**Data shown:**

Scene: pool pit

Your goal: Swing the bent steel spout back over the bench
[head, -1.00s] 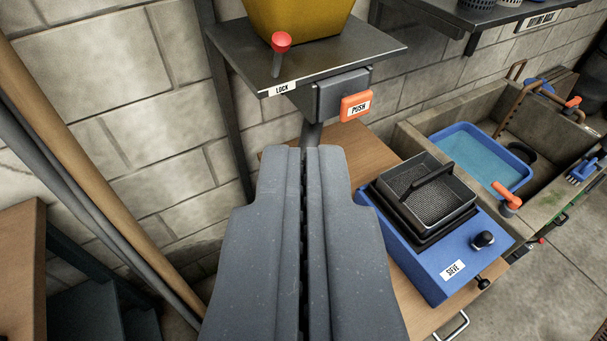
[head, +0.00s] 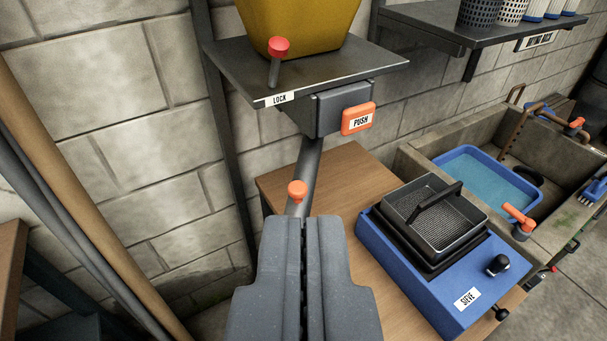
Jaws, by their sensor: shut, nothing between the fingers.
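The bent steel spout (head: 309,165) comes down from under the grey block below the hopper shelf and slants down and a little left. It has an orange knob (head: 297,190) on it. Its lower end is hidden behind my gripper. The visible part is near the left end of the wooden bench (head: 345,172). My gripper (head: 303,220) is shut and empty, with its tips just below the knob in the picture. I cannot tell whether they touch the spout.
Above are a yellow hopper (head: 300,25), a shelf labelled LOCK with a red-knobbed lever (head: 276,60), and an orange PUSH button (head: 358,118). A blue sieve unit (head: 440,285) stands on the bench. A sink with a blue basin (head: 485,175) is right. Pipes (head: 60,190) run down at left.

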**Exercise instructions:** Looking above, find the stretch of lines that opens with the one holding "Your goal: Swing" and closes with the one holding "[head, +0.00s]". Copy it exactly, pictures excluded.

**Response to the exercise:**
Your goal: Swing the bent steel spout back over the bench
[head, -1.00s] 
[head, +0.00s] 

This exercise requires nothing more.